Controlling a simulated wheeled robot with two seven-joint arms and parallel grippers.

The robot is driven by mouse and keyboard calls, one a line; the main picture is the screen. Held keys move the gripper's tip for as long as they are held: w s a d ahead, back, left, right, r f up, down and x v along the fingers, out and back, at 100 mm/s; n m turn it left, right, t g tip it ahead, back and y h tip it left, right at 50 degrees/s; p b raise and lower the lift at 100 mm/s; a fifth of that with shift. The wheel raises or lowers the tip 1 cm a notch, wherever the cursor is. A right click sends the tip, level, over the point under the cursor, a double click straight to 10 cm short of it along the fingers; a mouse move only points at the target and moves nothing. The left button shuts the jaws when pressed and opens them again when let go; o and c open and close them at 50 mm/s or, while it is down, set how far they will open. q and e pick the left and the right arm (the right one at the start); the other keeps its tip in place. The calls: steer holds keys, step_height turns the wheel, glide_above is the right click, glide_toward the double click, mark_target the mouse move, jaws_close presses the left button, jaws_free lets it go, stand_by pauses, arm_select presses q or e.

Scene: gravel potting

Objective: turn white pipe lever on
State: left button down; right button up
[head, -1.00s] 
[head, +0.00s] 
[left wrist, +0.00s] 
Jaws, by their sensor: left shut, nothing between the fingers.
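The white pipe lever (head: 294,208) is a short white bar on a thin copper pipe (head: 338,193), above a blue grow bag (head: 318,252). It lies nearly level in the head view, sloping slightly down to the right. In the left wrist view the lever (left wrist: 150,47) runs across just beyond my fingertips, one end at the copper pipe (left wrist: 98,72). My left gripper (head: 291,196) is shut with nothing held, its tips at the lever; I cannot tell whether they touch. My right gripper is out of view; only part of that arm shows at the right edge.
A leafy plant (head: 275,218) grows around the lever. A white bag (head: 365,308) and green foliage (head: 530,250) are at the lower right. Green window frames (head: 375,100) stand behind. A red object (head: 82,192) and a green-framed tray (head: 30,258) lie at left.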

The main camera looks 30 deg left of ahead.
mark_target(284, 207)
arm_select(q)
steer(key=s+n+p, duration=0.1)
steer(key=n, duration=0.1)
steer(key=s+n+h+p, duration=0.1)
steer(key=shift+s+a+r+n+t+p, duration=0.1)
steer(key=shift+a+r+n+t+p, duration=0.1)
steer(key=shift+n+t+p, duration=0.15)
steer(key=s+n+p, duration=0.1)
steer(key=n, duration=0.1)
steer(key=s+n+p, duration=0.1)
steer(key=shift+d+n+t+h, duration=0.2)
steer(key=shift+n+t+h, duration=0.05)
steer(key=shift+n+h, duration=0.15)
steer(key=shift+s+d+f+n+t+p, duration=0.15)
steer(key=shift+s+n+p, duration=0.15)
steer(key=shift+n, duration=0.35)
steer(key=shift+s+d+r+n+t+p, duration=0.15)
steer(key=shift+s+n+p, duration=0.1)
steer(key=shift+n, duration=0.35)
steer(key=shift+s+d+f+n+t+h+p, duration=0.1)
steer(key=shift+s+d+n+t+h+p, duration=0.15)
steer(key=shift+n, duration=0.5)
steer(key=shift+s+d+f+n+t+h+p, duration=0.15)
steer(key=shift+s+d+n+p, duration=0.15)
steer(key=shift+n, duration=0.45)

Instructions to follow →
Copy each line of the listing that contains the string "robot".

Answer to the task →
Controlling a simulated wheeled robot with two seven-joint arms and parallel grippers.
The robot is driven by mouse and keyboard calls, one a line; the main picture is the screen. Held keys move the gripper's tip for as long as they are held: w s a d ahead, back, left, right, r f up, down and x v along the fingers, out and back, at 100 mm/s; n m turn it left, right, t g tip it ahead, back and y h tip it left, right at 50 degrees/s; p b raise and lower the lift at 100 mm/s; a fifth of that with shift. The wheel raises or lowers the tip 1 cm a notch, wherever the cursor is. A right click sends the tip, level, over the point under the cursor, a double click straight to 10 cm short of it along the fingers; a mouse move only points at the target and moves nothing. The left button shuts the jaws when pressed and opens them again when let go; o and c open and close them at 50 mm/s or, while it is down, set how far they will open. q and e pick the left and the right arm (the right one at the start); the other keeps its tip in place. The calls: steer holds keys, step_height turns the wheel, glide_above is the right click, glide_toward the double click, mark_target the mouse move, jaws_close presses the left button, jaws_free lets it go, stand_by pauses, arm_select presses q or e.

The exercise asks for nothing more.